Consider $f(x) = \frac{1}{2}x^{T}Qx - c^{T}x$.
Under what conditions on $Q$ does $f$ have a stationary point, but no local maxima or minima?
I need help refining my thoughts here. I don't think I am quite on the right path.
Note that a stationary point exists when $Qx = c^{T}$ and $x = Q^{-1}c^{T}$ is a stationary point when $Q$ is invertible.
Suppose that $Q$ is not invertible. Then det $Q = 0$ and so $Q$ cannot be positive definite. Thus, if there is a stationary point, it will not be a local maxima or minima.
May someone share their thoughts? I feel that I am missing something.

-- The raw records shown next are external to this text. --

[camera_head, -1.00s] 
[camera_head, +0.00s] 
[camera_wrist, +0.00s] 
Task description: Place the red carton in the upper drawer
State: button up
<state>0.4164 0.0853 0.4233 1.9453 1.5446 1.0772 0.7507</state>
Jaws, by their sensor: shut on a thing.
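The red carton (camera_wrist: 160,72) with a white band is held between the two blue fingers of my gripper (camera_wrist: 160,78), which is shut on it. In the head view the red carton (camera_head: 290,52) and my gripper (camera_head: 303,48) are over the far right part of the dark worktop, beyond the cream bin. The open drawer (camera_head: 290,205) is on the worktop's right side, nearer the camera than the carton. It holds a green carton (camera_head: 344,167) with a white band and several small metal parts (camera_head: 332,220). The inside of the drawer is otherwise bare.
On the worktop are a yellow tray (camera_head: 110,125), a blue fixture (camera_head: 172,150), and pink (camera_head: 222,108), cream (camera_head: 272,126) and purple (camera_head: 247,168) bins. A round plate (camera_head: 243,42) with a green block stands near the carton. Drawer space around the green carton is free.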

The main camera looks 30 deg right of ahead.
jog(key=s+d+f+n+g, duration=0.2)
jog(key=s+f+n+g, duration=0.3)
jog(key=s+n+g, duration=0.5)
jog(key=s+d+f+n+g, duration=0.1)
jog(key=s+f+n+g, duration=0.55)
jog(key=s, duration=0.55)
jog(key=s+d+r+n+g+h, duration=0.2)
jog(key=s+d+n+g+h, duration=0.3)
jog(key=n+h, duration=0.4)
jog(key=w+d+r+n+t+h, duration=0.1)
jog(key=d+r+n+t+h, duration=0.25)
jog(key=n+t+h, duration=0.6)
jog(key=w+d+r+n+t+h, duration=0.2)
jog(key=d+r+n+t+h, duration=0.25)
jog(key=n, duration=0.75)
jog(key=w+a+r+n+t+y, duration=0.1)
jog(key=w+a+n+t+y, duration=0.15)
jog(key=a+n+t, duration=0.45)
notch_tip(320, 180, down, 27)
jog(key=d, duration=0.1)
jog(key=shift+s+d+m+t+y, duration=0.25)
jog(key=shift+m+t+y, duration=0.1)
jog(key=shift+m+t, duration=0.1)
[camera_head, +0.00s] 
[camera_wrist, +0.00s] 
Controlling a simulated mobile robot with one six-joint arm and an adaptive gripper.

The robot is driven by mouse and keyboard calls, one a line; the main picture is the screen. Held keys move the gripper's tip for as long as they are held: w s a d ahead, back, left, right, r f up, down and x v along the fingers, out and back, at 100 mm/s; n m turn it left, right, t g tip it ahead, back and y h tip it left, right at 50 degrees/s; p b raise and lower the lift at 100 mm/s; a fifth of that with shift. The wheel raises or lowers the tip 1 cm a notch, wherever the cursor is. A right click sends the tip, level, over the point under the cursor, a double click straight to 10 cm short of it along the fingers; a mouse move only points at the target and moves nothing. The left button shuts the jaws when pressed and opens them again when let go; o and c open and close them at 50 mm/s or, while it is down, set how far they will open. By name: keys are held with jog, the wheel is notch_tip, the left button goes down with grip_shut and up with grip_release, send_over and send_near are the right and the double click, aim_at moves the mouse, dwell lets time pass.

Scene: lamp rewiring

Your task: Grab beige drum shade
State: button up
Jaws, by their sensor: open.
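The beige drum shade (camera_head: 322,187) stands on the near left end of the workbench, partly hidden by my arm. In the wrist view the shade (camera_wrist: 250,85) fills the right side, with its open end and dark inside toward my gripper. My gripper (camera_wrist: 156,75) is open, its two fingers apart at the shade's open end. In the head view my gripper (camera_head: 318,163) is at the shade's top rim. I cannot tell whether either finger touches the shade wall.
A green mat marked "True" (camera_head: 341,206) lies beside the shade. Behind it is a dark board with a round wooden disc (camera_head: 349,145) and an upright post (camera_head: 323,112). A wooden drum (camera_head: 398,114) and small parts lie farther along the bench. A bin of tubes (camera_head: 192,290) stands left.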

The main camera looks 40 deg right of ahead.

The gradient of $f$ is $Qx-c$, written as a column ($x$ and $c$ are column vectors). So the necessary and sufficient condition for the existence of a stationary point is $c\in \operatorname{ran}Q$. This is always fulfilled if $Q$ is invertible, but it may be fulfilled also for some $(Q,c)$ pairs with noninvertible $Q$.
The Hessian of $f$ is $Q$. Since the Hessian is constant (all higher order derivatives are zero), the second derivative test tells the whole story: the critical point is a local minimum if $Q$ is positive semidefinite, a local maximum if $Q$ is negative semidefinite, and a saddle point if $Q$ is indefinite.
To summarize, the conditions are: $Q$ is indefinite and its range contains $c$.